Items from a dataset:
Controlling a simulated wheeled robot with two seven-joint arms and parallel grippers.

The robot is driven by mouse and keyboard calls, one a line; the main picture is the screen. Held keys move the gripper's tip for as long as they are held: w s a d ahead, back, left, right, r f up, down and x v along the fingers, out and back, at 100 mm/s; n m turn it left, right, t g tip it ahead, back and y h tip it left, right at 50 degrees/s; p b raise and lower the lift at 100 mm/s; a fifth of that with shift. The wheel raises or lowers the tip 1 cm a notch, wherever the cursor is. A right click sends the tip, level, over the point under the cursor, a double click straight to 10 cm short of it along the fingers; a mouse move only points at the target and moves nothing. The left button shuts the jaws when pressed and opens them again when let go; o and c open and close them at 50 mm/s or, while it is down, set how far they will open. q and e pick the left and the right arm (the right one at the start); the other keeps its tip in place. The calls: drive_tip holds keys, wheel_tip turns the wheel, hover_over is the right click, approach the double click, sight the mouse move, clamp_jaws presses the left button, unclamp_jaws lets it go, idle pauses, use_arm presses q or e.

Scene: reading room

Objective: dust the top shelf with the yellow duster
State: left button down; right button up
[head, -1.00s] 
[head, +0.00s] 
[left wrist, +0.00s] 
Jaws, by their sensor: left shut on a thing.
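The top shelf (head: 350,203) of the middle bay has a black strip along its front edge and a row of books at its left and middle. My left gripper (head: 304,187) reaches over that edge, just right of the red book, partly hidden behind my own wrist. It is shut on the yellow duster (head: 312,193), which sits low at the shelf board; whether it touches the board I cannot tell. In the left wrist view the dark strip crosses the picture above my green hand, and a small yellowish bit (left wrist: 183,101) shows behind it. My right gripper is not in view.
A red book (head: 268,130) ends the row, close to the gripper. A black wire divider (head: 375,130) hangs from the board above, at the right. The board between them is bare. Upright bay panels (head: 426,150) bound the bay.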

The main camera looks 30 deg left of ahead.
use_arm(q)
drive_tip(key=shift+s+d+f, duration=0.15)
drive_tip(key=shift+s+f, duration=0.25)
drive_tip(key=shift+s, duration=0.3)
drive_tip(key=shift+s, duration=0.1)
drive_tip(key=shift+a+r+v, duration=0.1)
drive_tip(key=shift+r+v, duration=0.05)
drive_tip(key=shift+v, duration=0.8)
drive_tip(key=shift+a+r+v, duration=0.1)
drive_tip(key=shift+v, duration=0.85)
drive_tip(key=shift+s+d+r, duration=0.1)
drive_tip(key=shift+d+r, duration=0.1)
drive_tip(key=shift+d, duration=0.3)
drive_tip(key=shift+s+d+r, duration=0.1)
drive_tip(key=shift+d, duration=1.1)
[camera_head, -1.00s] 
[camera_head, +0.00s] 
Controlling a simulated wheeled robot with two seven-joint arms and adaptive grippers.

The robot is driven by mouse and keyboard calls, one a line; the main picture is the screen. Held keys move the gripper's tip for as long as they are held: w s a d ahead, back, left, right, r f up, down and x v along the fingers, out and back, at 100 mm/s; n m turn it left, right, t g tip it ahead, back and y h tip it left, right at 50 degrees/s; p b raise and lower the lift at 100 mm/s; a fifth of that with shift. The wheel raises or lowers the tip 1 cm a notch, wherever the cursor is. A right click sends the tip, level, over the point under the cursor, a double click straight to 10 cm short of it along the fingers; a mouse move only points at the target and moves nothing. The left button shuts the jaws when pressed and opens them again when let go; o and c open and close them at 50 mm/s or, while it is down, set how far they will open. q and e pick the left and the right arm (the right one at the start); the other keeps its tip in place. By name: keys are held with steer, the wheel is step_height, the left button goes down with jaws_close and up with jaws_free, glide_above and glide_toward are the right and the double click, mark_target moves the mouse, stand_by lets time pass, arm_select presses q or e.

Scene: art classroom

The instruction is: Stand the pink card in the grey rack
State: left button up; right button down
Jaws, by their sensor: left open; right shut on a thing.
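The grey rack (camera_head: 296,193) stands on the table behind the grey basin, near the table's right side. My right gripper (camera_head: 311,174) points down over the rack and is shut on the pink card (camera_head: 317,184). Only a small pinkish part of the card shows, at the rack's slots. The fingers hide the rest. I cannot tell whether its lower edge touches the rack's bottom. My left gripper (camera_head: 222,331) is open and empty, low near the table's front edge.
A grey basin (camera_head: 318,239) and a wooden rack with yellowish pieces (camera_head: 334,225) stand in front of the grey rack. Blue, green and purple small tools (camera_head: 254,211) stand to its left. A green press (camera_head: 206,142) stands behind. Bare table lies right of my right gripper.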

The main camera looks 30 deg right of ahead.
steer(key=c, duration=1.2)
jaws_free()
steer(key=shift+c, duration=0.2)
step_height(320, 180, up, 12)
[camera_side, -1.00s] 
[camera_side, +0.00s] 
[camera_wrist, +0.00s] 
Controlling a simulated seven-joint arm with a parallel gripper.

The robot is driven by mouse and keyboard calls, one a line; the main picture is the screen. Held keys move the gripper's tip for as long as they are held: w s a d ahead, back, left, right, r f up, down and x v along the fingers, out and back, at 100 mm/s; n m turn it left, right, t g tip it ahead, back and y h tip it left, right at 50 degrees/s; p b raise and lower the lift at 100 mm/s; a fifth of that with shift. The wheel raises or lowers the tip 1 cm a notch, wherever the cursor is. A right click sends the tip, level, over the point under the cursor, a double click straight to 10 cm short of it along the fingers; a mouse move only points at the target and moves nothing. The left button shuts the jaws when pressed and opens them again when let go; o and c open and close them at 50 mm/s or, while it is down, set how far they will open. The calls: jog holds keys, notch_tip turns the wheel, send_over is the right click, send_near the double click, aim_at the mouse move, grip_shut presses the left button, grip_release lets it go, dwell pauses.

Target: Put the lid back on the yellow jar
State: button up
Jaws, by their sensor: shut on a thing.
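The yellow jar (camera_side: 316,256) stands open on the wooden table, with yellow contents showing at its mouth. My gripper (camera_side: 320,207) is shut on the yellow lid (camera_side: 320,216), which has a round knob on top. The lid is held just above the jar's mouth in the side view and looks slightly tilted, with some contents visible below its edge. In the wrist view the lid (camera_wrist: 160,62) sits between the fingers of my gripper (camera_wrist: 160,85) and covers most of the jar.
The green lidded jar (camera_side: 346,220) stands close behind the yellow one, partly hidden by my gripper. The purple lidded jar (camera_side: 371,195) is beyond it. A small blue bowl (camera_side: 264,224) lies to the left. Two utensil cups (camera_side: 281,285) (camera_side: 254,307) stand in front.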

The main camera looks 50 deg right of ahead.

GIVEN INSTRUCTION |
Count the lines in which the string "grippers" appears, then report only that figure.

TASK RESPONSE |
2